The input:
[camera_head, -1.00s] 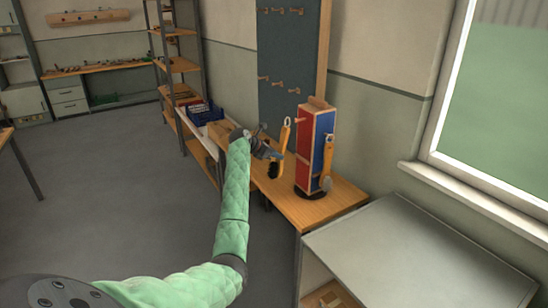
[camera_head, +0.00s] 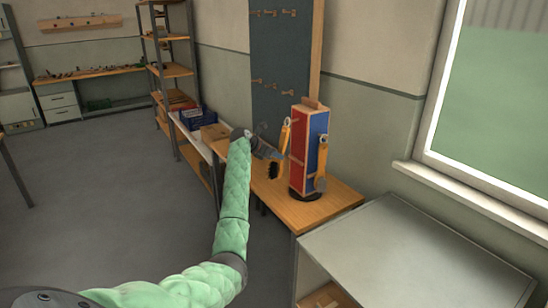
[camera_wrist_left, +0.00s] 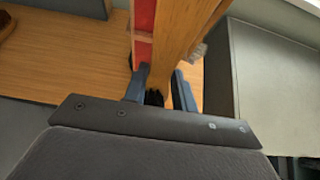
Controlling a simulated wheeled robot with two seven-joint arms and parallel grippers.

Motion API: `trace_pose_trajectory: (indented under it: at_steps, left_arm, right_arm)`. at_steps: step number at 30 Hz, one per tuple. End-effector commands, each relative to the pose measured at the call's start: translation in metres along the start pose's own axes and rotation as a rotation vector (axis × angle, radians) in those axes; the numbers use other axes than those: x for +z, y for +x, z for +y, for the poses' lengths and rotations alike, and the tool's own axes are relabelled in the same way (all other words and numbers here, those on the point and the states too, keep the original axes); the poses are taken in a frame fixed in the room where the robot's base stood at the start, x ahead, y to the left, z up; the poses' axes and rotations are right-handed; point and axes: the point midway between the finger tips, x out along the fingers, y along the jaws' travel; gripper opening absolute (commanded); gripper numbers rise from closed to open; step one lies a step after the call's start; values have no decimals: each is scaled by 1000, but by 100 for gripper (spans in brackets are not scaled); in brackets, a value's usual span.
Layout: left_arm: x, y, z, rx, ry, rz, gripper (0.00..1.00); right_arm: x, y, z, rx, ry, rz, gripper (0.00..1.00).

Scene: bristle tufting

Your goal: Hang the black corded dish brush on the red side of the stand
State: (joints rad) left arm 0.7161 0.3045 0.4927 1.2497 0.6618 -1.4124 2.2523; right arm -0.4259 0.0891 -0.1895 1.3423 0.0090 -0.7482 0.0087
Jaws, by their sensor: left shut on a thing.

---

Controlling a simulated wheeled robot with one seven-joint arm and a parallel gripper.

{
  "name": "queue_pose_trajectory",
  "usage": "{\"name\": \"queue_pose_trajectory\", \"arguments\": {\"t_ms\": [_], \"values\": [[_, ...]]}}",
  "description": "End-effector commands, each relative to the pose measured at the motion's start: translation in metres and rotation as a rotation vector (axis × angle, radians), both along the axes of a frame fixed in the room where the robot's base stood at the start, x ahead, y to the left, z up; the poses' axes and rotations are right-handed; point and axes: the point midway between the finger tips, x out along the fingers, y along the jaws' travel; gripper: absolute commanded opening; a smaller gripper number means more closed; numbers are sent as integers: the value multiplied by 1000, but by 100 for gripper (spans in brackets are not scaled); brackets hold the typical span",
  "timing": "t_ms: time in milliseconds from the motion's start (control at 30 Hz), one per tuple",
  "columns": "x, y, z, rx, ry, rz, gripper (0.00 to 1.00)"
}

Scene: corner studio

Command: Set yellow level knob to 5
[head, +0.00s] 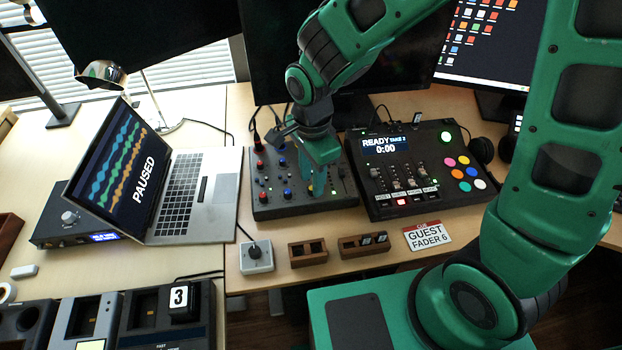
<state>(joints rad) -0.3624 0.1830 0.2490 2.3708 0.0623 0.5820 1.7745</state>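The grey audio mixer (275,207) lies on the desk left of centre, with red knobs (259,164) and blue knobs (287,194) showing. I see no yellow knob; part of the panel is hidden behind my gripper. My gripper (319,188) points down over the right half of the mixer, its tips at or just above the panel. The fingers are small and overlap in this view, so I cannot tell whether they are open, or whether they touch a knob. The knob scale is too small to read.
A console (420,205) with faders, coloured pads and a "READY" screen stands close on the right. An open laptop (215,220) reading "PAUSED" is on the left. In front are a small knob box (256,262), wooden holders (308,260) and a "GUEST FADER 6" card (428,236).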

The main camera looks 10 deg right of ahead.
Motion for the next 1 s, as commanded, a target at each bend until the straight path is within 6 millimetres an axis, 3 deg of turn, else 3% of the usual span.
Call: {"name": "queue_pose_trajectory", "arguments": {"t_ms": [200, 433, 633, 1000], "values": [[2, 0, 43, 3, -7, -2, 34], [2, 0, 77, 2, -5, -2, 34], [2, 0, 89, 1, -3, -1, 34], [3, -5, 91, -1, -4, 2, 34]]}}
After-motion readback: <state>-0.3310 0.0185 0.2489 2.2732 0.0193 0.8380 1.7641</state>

* * *

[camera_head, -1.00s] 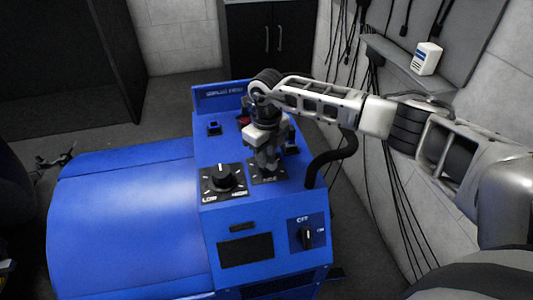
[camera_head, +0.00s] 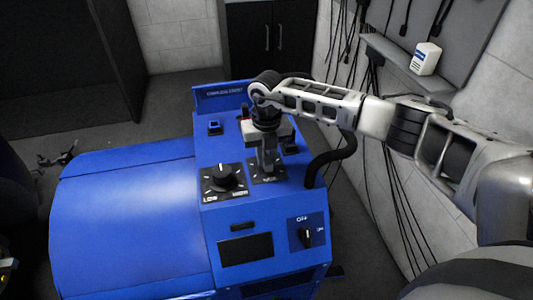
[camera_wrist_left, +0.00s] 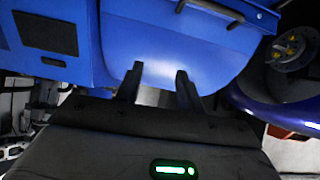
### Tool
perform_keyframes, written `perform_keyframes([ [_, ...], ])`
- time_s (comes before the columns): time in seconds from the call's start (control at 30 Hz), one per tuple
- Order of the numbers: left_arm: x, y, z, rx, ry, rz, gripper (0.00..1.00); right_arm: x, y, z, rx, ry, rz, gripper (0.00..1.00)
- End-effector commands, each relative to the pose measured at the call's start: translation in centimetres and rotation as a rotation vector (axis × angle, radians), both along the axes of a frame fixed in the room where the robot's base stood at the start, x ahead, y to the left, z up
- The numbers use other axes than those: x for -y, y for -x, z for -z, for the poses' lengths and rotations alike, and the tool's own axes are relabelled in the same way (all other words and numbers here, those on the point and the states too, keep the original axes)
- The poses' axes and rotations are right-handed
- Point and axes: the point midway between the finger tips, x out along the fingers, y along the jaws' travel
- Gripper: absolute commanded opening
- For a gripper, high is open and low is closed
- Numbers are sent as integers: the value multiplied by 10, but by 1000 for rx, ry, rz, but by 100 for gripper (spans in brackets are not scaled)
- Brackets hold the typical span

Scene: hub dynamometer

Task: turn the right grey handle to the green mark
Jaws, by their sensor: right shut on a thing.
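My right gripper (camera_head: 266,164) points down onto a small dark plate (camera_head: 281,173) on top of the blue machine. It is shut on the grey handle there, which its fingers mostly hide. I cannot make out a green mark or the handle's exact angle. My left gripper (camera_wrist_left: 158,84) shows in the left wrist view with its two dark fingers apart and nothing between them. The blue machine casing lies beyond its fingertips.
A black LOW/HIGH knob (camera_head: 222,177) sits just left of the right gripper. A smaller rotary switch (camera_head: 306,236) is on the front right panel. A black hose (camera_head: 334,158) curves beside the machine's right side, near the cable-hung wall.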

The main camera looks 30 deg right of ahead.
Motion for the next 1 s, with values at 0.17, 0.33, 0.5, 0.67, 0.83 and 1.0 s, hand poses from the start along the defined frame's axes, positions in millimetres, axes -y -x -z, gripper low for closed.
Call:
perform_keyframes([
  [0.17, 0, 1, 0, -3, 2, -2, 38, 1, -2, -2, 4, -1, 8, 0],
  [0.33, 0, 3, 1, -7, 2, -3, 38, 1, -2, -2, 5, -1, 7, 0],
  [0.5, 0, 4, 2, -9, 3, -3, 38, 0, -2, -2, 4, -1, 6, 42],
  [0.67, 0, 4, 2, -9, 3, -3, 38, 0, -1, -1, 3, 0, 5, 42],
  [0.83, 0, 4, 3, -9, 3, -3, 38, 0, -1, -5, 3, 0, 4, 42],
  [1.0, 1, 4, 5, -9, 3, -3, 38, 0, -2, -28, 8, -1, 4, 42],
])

Exercise objective:
Check each line of the records for the word "turn" and extract those that contain it.

Expected output:
Motion for the next 1 s, as commanded, a target at each bend until the straight path is within 6 millimetres an axis, 3 deg of turn, else 3% of the usual span.
Task: turn the right grey handle to the green mark

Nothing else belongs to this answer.